** Job **
Take every line that has the string "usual" and copy it out.

start

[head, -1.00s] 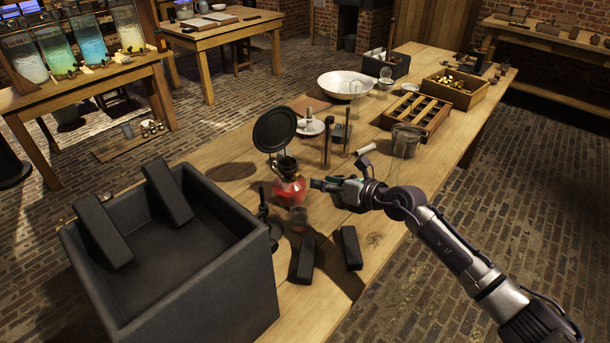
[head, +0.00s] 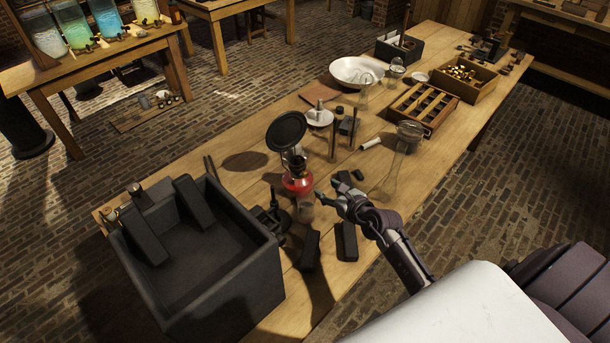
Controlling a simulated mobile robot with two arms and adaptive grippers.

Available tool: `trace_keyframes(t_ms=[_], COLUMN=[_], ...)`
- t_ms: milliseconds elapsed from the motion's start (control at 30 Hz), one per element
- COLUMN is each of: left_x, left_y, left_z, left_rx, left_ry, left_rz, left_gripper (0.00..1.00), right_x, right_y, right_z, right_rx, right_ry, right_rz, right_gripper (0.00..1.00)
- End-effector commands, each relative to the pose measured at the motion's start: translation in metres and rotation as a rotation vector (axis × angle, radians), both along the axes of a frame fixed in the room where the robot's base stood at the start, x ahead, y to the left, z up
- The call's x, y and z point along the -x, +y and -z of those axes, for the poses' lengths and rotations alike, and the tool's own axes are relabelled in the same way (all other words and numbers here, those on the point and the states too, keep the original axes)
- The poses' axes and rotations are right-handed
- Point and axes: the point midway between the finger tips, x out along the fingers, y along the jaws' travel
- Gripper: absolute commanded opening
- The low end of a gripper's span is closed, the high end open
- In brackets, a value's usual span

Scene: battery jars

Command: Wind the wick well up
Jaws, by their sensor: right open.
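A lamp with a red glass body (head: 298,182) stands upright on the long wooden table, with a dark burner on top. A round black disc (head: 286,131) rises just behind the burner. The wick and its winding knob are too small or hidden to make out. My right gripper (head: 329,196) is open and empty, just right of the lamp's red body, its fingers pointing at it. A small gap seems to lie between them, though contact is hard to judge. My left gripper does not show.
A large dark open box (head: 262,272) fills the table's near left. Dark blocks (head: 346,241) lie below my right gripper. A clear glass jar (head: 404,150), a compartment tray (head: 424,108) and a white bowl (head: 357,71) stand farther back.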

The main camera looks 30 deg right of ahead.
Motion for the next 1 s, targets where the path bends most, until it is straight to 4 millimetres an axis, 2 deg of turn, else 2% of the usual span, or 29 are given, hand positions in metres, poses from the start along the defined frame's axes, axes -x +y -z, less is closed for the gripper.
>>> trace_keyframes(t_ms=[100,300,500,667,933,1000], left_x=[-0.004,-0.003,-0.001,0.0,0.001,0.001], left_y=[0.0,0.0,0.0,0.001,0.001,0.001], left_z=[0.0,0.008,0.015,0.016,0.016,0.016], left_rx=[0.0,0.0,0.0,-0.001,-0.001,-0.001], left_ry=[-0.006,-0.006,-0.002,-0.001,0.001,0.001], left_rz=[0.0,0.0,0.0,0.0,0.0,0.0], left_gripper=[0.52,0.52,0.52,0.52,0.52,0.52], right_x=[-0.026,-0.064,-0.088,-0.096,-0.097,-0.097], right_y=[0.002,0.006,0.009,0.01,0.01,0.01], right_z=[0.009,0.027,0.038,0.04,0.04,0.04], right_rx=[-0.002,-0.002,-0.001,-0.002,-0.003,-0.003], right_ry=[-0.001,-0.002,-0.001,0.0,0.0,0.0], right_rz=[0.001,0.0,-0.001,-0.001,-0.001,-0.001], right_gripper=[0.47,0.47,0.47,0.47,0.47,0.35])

end

** Correct result **
- In brackets, a value's usual span
Motion for the next 1 s, targets where the path bends most, until it is straight to 4 millimetres an axis, 2 deg of turn, else 2% of the usual span, or 29 are given, hand positions in metres, poses from the start along the defined frame's axes, axes -x +y -z, less is closed for the gripper.

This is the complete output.